*Data*:
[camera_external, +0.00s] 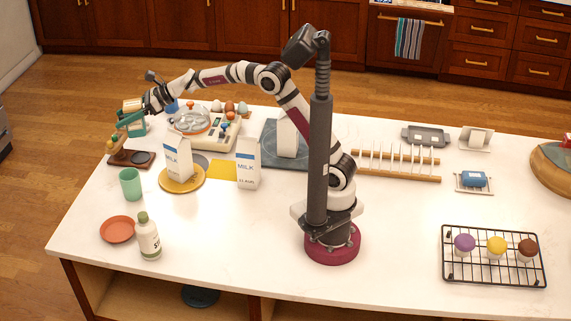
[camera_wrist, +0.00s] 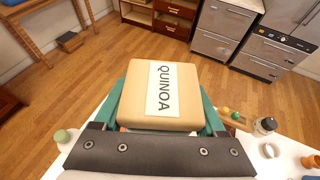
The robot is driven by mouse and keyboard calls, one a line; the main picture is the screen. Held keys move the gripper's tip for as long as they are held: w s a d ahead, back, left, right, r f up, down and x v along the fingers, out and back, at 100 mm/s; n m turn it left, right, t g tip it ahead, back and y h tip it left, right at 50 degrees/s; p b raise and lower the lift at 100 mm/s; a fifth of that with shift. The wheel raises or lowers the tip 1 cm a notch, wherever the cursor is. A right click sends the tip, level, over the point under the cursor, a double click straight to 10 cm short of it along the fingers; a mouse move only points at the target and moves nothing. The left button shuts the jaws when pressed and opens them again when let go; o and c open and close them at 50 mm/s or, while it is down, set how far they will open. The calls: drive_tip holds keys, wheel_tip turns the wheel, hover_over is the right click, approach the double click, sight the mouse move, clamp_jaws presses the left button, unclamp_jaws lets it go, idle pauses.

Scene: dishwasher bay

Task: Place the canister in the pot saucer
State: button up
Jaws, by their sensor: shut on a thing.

*The exercise*: Set every line down exactly as written, leaving each picture out.

*Exercise solution*:
[camera_external, +0.00s] 
[camera_wrist, +0.00s] 
The robot is driven by mouse and keyboard calls, one a line; the main picture is the screen. Held keys move the gripper's tip for as long as they are held: w s a d ahead, back, left, right, r f up, down and x v along the fingers, out and back, at 100 mm/s; n m turn it left, right, t g tip it ahead, back and y h tip it left, right at 50 degrees/s; p b raise and lower the lift at 100 mm/s; a fifth of that with shift. The wheel raises or lowers the tip 1 cm a notch, wherever the cursor is. A right click sends the tip, level, over the point under the cursor, a double click straight to 10 cm short of it along the fingers; a mouse move only points at the target and moves nothing. The left button shuts the jaws when pressed and opens them again when let go; o and c open and close them at 50 mm/s or, while it is down, set how far they will open. The calls: drive_tip holds keys, wheel_tip turns the wheel, hover_over is the right click, approach the double click, sight the mouse move, clamp_jaws presses the left button, unclamp_jaws lets it go, idle pauses.

Scene: dishwasher bay

Task: Place the canister in the pot saucer
State: button up
Jaws, by their sensor: shut on a thing.

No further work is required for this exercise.